(Saved entries)
──────────────────────────────
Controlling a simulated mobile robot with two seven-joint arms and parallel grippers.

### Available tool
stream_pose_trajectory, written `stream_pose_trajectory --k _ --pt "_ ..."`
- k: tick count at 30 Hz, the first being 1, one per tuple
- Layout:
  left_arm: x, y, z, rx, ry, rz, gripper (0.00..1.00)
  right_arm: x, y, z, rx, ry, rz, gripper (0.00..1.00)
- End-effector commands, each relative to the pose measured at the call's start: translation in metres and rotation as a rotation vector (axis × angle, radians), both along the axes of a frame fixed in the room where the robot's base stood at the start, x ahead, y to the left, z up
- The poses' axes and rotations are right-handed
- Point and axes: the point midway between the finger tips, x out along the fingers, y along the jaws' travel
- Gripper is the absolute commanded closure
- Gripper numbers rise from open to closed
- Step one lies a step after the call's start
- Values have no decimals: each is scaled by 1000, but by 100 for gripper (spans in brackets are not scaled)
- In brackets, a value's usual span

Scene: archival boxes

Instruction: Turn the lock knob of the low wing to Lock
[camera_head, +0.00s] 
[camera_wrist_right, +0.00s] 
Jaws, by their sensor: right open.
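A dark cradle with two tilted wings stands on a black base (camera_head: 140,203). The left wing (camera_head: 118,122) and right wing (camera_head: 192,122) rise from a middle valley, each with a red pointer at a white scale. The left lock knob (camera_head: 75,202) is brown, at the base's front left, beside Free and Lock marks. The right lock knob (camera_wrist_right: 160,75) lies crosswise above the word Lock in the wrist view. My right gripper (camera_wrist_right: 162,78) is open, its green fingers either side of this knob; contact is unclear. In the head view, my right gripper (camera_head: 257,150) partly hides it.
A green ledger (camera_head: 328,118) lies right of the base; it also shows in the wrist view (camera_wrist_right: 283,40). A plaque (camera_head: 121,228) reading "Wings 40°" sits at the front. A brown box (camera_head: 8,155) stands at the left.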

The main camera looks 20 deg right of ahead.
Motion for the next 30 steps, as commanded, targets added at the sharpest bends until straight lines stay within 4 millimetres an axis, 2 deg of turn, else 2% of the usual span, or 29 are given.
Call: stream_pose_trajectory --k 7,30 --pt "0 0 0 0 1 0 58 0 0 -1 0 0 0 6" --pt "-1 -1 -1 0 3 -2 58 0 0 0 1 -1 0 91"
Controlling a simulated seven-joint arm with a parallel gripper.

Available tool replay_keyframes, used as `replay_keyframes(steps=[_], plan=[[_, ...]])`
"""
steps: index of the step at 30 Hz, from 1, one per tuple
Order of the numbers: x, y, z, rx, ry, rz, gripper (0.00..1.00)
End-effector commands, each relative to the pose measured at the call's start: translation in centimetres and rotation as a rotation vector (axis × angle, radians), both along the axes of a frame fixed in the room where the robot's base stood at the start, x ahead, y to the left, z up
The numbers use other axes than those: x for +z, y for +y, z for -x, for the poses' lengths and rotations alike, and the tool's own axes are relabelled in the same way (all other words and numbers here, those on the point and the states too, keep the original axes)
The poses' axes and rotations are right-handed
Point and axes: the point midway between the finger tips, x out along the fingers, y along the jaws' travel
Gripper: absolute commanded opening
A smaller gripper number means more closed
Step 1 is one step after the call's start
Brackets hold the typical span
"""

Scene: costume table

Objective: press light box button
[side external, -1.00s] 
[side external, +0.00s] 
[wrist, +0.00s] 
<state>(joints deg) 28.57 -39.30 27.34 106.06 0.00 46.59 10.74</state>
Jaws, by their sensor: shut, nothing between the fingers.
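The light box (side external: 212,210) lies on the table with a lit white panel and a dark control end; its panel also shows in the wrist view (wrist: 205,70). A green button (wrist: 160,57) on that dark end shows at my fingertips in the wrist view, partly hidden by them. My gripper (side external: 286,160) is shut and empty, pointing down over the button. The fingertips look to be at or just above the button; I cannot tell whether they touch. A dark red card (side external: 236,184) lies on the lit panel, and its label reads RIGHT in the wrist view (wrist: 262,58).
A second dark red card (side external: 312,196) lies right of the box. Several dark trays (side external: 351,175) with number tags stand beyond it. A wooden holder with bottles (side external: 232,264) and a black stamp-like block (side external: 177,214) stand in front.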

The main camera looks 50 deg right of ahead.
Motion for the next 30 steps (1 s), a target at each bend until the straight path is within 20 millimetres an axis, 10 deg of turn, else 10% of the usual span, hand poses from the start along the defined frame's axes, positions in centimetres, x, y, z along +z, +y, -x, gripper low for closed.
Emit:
──────────────────────────────
> _Your goal_
Output the lines of the records above exactly as they appear, from the line containing "Objective: press light box button" through the line containing "<state>(joints deg) 28.57".

> _Solved exercise_
Objective: press light box button
[side external, -1.00s] 
[side external, +0.00s] 
[wrist, +0.00s] 
<state>(joints deg) 28.57 -39.30 27.34 106.06 0.00 46.59 10.74</state>

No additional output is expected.